0
votes

My recent experience seems to point out that BigQuery with join performs much slower than that with only one table. Normally most queries will finish in no more than a few minutes. But the following join query takes more than 6000 seconds to finish with table1 having ~ 1 billion rows and table2 ~ 1 million rows.

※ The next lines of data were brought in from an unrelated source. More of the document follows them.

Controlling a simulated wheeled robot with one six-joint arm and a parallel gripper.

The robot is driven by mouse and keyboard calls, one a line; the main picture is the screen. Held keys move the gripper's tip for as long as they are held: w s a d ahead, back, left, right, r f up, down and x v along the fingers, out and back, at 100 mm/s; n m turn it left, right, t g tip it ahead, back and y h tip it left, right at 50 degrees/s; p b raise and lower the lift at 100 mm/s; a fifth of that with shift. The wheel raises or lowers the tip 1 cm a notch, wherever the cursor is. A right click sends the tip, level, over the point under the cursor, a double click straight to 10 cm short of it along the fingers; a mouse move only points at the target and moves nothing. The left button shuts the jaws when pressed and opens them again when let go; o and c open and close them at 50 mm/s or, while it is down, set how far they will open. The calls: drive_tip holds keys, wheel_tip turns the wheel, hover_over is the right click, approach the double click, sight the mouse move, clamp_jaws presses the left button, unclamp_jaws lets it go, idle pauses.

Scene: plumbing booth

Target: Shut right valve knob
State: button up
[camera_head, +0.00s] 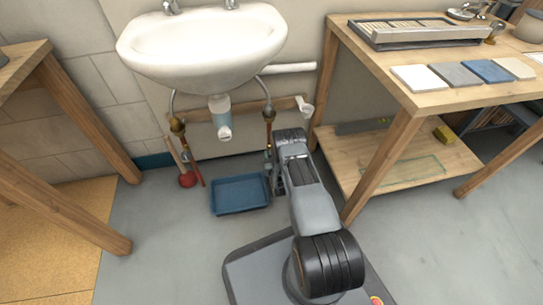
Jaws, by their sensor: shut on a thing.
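The right supply pipe hangs under the white sink (203,45), with a brass fitting (268,115) and a thin copper-red length (268,134) below it. My gripper (270,163) is at the lower end of this pipe, left of my grey arm. The jaws are shut on the right valve knob there. The knob is almost wholly hidden by the gripper, so its turn angle cannot be seen. The left supply pipe (184,145) has its own brass fitting (177,125) and stands apart from my gripper.
A blue tray (240,208) lies on the floor left of my gripper. A wooden workbench with a lower shelf (355,165) is close on the right. Another wooden table (90,115) stands left.

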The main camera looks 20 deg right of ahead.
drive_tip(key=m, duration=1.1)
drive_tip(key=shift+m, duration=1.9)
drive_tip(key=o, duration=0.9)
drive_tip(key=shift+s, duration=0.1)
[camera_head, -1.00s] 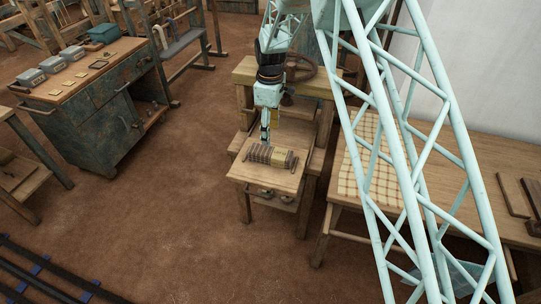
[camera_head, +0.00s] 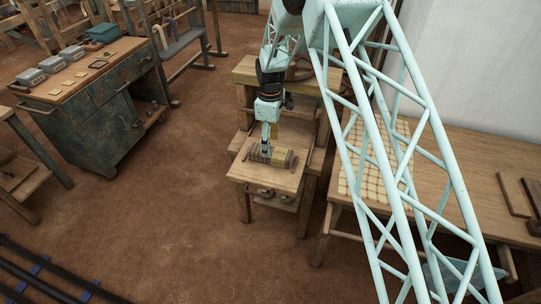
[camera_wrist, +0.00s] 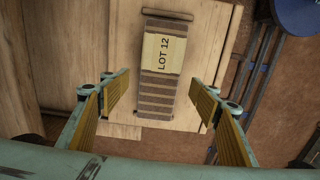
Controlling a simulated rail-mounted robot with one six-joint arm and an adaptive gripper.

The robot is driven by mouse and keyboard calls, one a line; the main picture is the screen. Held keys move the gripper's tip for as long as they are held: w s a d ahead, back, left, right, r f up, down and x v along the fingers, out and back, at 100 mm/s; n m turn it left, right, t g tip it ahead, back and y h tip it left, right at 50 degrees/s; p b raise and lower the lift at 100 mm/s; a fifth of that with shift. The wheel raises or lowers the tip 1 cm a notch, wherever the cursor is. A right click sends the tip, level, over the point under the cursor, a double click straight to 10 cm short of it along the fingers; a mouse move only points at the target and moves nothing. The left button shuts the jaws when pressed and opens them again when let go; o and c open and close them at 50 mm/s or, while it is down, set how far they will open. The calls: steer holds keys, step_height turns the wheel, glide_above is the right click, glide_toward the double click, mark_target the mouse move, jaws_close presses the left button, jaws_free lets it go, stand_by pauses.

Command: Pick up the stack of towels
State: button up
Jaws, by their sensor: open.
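The stack of towels (camera_wrist: 158,93) lies on a small wooden table in the wrist view. It looks like a narrow striped grey-brown bundle with a pale band marked "LOT 12" (camera_wrist: 163,53) around its upper part. It also shows in the head view (camera_head: 284,158), partly hidden by my gripper. My gripper (camera_wrist: 163,100) is open, with one yellow-padded finger on each side of the stack's lower part and a gap to each side. In the head view my gripper (camera_head: 263,150) points down at the stack. I cannot tell how far above the tabletop the fingertips are.
A dark green cabinet (camera_head: 95,125) stands at the left, with open brown floor (camera_head: 190,220) between.

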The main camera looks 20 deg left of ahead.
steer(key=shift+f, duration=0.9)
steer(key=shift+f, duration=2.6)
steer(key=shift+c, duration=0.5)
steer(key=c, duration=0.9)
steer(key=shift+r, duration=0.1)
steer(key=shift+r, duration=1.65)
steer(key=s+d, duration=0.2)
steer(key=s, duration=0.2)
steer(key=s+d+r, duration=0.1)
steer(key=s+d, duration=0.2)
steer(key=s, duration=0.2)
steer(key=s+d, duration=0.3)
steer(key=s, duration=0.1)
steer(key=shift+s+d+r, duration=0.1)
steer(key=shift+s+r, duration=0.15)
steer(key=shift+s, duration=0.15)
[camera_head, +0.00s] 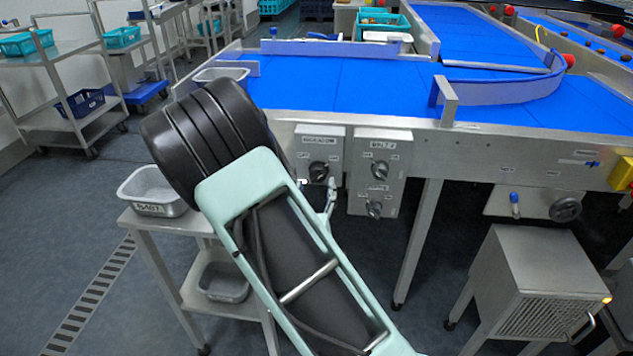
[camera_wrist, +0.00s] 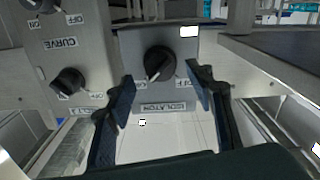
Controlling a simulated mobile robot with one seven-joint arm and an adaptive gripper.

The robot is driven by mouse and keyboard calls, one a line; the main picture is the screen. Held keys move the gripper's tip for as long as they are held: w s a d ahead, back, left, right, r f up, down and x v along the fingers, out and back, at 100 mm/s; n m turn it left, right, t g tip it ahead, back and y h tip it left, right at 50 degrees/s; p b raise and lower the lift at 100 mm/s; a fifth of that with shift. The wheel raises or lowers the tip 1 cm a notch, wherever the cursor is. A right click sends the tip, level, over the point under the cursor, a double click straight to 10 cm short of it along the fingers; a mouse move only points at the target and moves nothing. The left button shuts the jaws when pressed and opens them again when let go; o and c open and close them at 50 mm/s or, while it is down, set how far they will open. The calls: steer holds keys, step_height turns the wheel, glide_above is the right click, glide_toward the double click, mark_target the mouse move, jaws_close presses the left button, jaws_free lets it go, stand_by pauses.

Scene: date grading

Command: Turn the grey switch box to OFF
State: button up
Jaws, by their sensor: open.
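The grey switch box labelled ISOLATOR (camera_head: 306,143) is fixed under the front of the blue belt table. Its black rotary knob (camera_head: 318,171) faces out. In the wrist view, which is upside down, the box (camera_wrist: 185,50) and knob (camera_wrist: 159,62) fill the middle. A pale mark on the knob points toward the lower left of that picture; the small position labels are hard to read. My gripper (camera_wrist: 162,80) is open and empty, its two dark fingers on either side of the knob's lower edge, not closed on it. In the head view, my gripper (camera_head: 328,195) is largely hidden behind my arm.
A second grey box (camera_head: 360,192) with two black knobs sits right beside the first. A steel tub (camera_head: 152,188) stands on a small stand at left. A table leg (camera_head: 415,245) and a vented steel unit (camera_head: 545,275) stand at right.

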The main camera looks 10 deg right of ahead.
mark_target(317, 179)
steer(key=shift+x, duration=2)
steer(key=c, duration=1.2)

SELECT a.*, coalesce(b.field4, a.field3) 
FROM `table1` a left outer join `table2` b
on a.field1 = b.field1 and a.field2 = b.field2

Just want to ask the community if this is expected or need further investigation?

1
Did you check the query plan using the "Explanation" tab? It shows where the time went. - Elliott Brossard
yes, actually the bulk of the time went to Compute part of the last stage (Stage5) READ $80, $81, $82, $83, $84, ... FROM __SHUFFLE0 WRITE $80, $81, $82, $83, $84, ... TO __output - bignano
How many rows are being written as output? Can you maybe include a screenshot of the slow stage (or all of them) from the explanation in your question? - Elliott Brossard
sure, just added to my post - bignano
It does seem like the query shouldn't take as long to read/write a billion rows. You could try submitting a bug report to the issue tracker with a sample job ID to have someone from the BigQuery team take a look. - Elliott Brossard

1 Answers

0
votes

The solution is to specify a destination table. This will take down the total time to less than 200 seconds.